I believe in climate change. I ride my bike everywhere, I work at a solar company, I buy organic and local when I can. I am young, liberal, and idealistic. But I’m not an environmentalist. And I’m not alone.
Over the past decade, the number of Americans who support the environmental movement has declined, with supporters increasingly split along partisan lines. On the other hand, most Americans strongly support developing clean energy, believe that global warming is an important issue, and regularly engage in behaviors that are good for the environment. At least that’s what we’ve told the researchers.
Gallup recently found that 83 percent of Americans want more government support for clean energy. Yale and George Mason University researchers found [PDF] that 72 percent of Americans believe that global warming should be a government priority. And another Gallup poll found that three out of four Americans regularly engage in environmentally friendly behaviors.
Apparently, many Americans are aligned with the environmental movement’s goals. We just don’t align ourselves with the movement itself.

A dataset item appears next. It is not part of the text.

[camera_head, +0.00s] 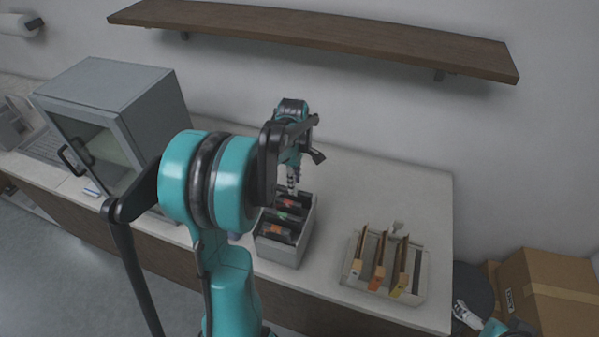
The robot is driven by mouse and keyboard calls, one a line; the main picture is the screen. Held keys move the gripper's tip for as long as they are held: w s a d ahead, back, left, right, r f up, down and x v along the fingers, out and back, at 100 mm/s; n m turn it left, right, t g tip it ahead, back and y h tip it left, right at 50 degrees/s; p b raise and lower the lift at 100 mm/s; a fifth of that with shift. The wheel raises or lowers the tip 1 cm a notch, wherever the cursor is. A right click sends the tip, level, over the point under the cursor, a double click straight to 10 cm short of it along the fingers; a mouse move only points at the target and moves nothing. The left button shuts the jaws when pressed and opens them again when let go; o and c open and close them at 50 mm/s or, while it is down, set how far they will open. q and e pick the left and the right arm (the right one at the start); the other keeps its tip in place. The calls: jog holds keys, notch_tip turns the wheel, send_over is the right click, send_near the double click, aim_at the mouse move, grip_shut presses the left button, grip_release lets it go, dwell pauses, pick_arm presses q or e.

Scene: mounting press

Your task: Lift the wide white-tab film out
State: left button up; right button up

So what’s wrong with the environmental movement? According to its more morose critics (who include a few of its former leaders), it’s dead. In my mind, it just hasn’t changed to fit the times.
I am a child of the environmental movement, the granddaughter of avid hikers who helped protect wild spaces and the daughter of ecologically minded parents who taught me the Clean Air Act along with my ABCs. So it is with all due respect that I would like to inform my elders that their brand of environmentalism simply isn’t working anymore.

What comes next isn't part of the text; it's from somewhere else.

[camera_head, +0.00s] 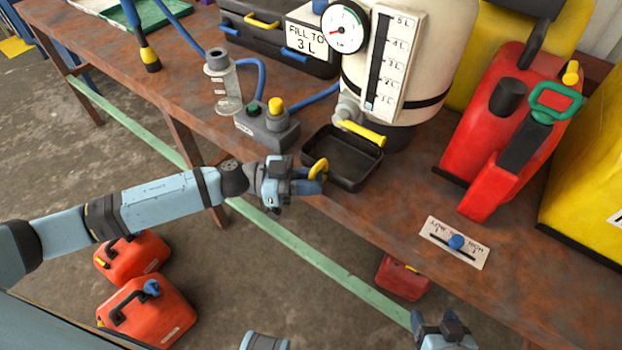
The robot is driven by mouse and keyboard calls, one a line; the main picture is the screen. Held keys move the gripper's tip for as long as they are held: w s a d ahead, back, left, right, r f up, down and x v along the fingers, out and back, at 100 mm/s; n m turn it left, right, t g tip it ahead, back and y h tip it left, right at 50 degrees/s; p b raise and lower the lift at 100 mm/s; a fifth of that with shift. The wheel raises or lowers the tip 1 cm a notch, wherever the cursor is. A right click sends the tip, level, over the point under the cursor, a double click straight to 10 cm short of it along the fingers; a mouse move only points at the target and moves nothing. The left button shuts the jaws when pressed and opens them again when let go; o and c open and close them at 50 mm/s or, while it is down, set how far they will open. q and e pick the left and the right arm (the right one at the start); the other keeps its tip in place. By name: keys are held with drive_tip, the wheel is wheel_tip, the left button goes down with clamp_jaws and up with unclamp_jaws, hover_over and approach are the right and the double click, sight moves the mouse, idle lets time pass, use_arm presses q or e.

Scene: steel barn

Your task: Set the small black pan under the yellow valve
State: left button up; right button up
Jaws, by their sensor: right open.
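The small black pan (352,182) is at the front edge of the rusty bench, its open top facing up. The yellow valve (362,133) sticks out from the base of the cream tank, above the pan's far side. A yellow ring (318,169) stands at the pan's left side. My left gripper (309,182) is at this ring, its fingertips beside or around it; whether they are closed on it is hard to see. My right gripper (443,327) is open at the bottom edge, below the bench front and away from the pan.
The cream tank (430,60) with gauge and scale stands behind the pan. A grey control box (266,127) with a yellow knob and a clear cylinder (224,85) are to the left. A red can (510,120) and a slider plate (455,243) are to the right.

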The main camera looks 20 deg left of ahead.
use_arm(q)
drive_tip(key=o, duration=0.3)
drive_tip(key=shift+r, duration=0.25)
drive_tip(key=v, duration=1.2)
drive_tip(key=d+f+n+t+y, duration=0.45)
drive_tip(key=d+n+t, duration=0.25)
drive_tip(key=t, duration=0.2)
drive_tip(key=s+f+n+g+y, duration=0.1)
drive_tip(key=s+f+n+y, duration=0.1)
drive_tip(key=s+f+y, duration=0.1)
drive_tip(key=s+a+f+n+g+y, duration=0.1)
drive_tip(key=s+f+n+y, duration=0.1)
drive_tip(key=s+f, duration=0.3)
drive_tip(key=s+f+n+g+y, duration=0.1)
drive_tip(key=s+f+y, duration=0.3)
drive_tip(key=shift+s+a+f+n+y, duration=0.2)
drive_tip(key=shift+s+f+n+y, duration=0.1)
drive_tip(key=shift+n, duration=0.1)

The environmentalism of my grandparents’ generation was focused on preserving pristine wilderness, free from human interference. For my parents, environmentalism was all about the legislative victories.
In the 21st century, with 7 billion people to clothe, feed, and shelter, there’s little environment left that we haven’t altered. We’re changing the natural world and we will continue to do so. When the trade-off is between survival and preserving the pristine, survival will always prevail.
Of course, if we continue to degrade natural habitat at our current rate, we’ll be down to half the species of plants and animals that we used to have, and that world would be hard for all of us to survive in. And yet protecting wildlife is a hard argument to make in many of the pristine, undeveloped parts of the world where the local people live in poverty and rely on their natural resources to make ends meet.
At the same time, there are plenty of ways to survive in a more ecological manner. As I found out when I lived in Niger, one of the poorest countries in the world, environmental solutions catch on quick when they fit the needs of the local population. The women in my village loved getting more efficient cookstoves, not because they saved trees but because they saved hours spent collecting wood.
This isn’t to say that we can’t and shouldn’t take care of wild spaces and creatures. But we need to recognize that often the best way to protect wild places is to take care of people in a way that leaves room for the wild as well. There’s a reason that many environmental groups have found that the best way to stop poaching is to employ poachers as eco-tourism guides. When we make the economics align so that survival equals protecting the environment, good things happen for people and planet.
So what about legislative-focused environmentalism? Well, ridiculous politicking in Washington has turned even the most mundane issues (birth control?) into partisan fodder. This has resulted in only a handful of significant environmental victories in my lifetime, with all the signs pointing toward fewer to come.
On the international level, I’ll admit that I too was deluded by the promise of a regulatory solution. I thought President Obama would swoop into the 2009 U.N. climate conference in Copenhagen with a magic pen that would sign away carbon emissions — an act that the rest of the world would be sure to follow. It didn’t happen.
Where does all this leave the environmental movement?
The best way to grow a movement has always been to aim for inclusion and lead by inspiration. Many in my generation find promise in people-centered solutions to environmental problems that have gained traction in the United States under the catchall description of “green jobs.” Leaders of this movement include Van Jones, Majora Carter, Billy Parish, and many others who have made the case that being green isn’t just a way to protect the environment, it’s a way to revitalize our economy, culture, and communities.
Environmentalists take note: This idea resonated. It resonated for the same reason that so many “environmentalists” jumped ship after the recession. When we’re in survival mode, as so many Americans are right now, the last thing we want is something that will impede our fragile economic growth. Inspire us with the idea that environmental solutions will create jobs, give us some very valid reasons to believe it’s true, and we’ll jump on board. It might be a different ship, but the destination is the same.
So no, I’m not an environmentalist. I’m a rational human being, just like most Americans who live environmental lives. If we’re truly going to create a more sustainable and equitable economic system, we need to look past the divisions and understand that most of us are on the same side, regardless of the labels we place on ourselves, or choose not to.